*TASK TO COMPLETE*. Search the listing below for the string "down" and show each line that contains it.

*DATA ENTRIES*.
..............................

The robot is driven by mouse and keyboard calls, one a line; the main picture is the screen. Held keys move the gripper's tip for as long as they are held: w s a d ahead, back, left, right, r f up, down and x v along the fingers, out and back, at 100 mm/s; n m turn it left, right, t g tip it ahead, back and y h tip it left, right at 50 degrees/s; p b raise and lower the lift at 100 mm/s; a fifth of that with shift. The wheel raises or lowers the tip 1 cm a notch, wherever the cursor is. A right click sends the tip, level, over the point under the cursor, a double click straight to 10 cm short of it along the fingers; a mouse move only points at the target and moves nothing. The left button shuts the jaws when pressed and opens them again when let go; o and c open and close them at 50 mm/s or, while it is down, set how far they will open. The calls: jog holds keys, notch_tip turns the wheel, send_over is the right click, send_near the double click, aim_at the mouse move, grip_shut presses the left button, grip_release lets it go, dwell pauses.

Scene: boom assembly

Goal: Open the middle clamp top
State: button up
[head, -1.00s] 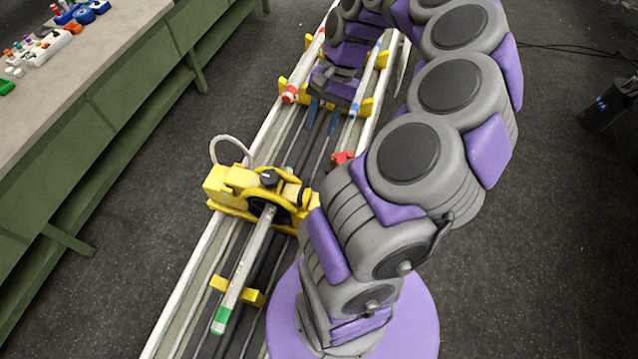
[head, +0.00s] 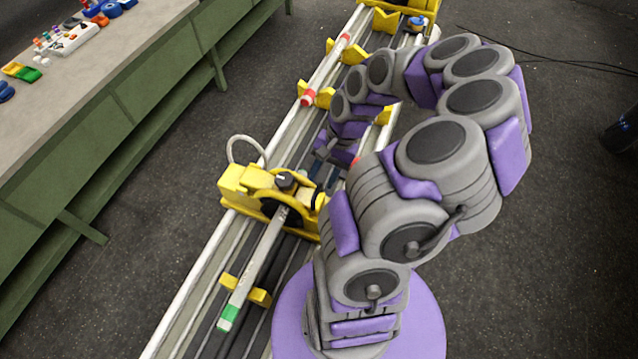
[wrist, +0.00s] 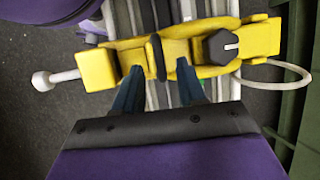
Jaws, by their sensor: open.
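The yellow clamp (head: 240,183) sits across the rail, with a black knob (head: 287,181) on top and a white loop at its left end. A white rod (head: 258,262) with a green end band runs from it towards me. In the wrist view the clamp (wrist: 97,70) spans the picture, with the black knob (wrist: 220,46) right of centre. My gripper (wrist: 159,66) is open; its two dark blue fingers reach the clamp's lower edge in that view, either side of a black strip. I cannot tell whether they touch. In the head view my arm partly hides the clamp's right end.
Yellow V-shaped supports (head: 352,50) stand farther along the rail, near a red-banded rod (head: 308,97). A green-sided workbench (head: 75,165) with small parts runs along the left. The dark floor at right is open, apart from cables and a black canister (head: 622,132).

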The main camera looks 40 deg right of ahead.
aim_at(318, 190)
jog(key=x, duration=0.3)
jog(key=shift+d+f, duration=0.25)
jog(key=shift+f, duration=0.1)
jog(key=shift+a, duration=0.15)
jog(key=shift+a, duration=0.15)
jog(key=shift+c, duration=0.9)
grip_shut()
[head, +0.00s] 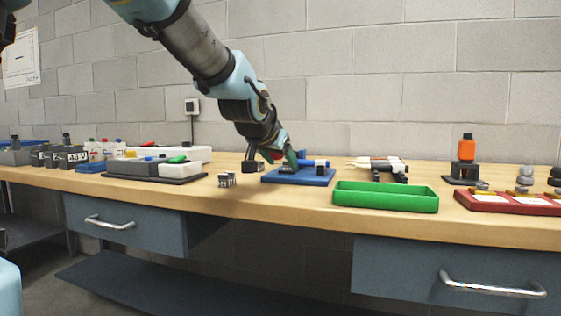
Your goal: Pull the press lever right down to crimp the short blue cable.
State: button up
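The press (290,160) looks like a small dark green body on a blue base plate (300,180), at mid-bench in the head view. A short blue piece (313,162) with a dark block beside it sits at its right; I cannot tell whether it is the blue cable or the lever. My gripper (272,156) is low over the left side of the press, close to or touching it. It is small and overlaps the press. Whether its fingers are open or shut on the lever cannot be told. The lever's angle is unclear.
A green tray (386,204) stands at the front right of the press, and a red tray (512,204) is further right. Small grey parts (227,180) lie left of the press. Pale tools (378,163) lie behind the green tray. An orange-topped bottle (467,147) stands on a dark stand.

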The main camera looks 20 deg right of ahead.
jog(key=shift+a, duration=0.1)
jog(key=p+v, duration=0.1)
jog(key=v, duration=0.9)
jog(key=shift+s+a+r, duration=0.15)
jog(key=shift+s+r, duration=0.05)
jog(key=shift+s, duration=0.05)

..............................

*TASK RESULT*.
The robot is driven by mouse and keyboard calls, one a line; the main picture is the screen. Held keys move the gripper's tip for as long as they are held: w s a d ahead, back, left, right, r f up, down and x v along the fingers, out and back, at 100 mm/s; n m turn it left, right, t g tip it ahead, back and y h tip it left, right at 50 degrees/s; p b raise and lower the lift at 100 mm/s; a fifth of that with shift. The wheel raises or lowers the tip 1 cm a notch, wherever the cursor is. A right click sends the tip, level, over the point under the cursor, a double click straight to 10 cm short of it along the fingers; a mouse move only points at the target and moves nothing. The left button shuts the jaws when pressed and opens them again when let go; o and c open and close them at 50 mm/s or, while it is down, set how far they will open. The calls: jog holds keys, notch_tip turns the wheel, send_over is the right click, send_near the double click, aim_at the mouse move, grip_shut presses the left button, grip_release lets it go, dwell pauses.
Your goal: Pull the press lever right down to crimp the short blue cable.

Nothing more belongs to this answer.